Records from a dataset
......
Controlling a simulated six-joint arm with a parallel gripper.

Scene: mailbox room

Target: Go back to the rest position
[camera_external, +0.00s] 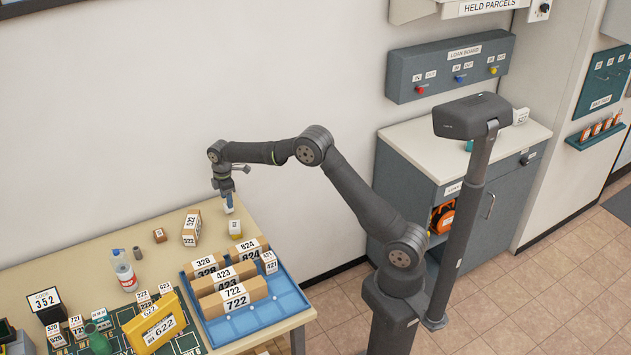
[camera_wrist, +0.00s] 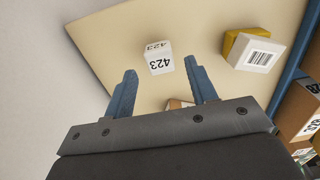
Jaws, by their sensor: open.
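My arm reaches left over the back right part of the table (camera_external: 60,285). My gripper (camera_external: 229,207) points down near the table's back edge, close to the wall. In the wrist view my gripper (camera_wrist: 161,76) has its two blue fingers spread wide and nothing between them. A small white box marked 423 (camera_wrist: 159,63) stands just beyond the fingertips and apart from them. In the external view this box is mostly hidden at the gripper's tip.
A yellow block with a white barcoded box (camera_wrist: 250,52) stands right of the fingers. The blue tray (camera_external: 283,315) holds several cardboard parcels. A tan 522 parcel (camera_external: 191,227), a bottle (camera_external: 124,270) and a yellow 622 parcel (camera_external: 155,325) stand left. A grey cabinet (camera_external: 400,180) stands behind my arm.

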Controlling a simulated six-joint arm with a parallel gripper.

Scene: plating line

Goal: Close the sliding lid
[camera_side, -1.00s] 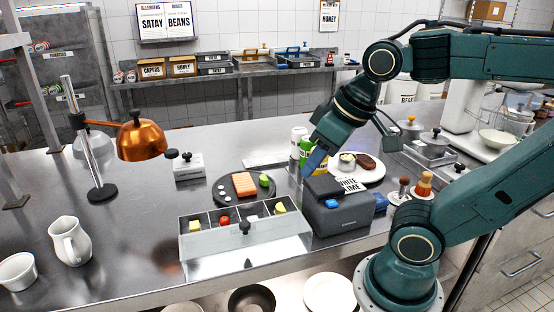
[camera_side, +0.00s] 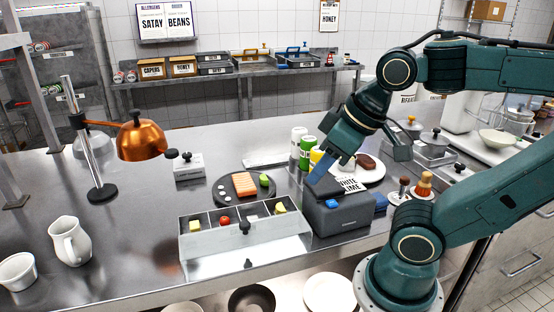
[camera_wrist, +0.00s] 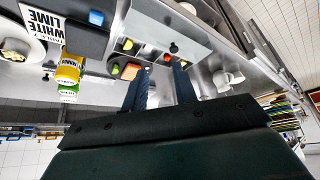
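A long metal bin (camera_side: 195,250) stands near the counter's front edge, with yellow cubes (camera_side: 195,226) and a red tomato (camera_side: 224,222) visible in its open compartments. A black knob (camera_side: 245,227) sits at its front side; I take it as the sliding lid's handle, though the lid's outline is hard to make out. The knob also shows in the wrist view (camera_wrist: 172,48). My gripper (camera_side: 314,178) is above the dark grey box, right of and higher than the bin, touching neither knob nor lid. In the wrist view its two fingers (camera_wrist: 162,68) stand apart with nothing between them.
The dark grey box (camera_side: 340,215) stands close against the bin's right end. Behind are a dark round plate (camera_side: 225,203) with food, a green can (camera_side: 306,152) and a white plate (camera_side: 375,174). A copper lamp (camera_side: 140,142) stands left. The counter left of the bin is mostly clear.
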......
Identify the lines that contain the string "Scene", and copy every one of them.

Scene: mailbox room
Scene: plating line

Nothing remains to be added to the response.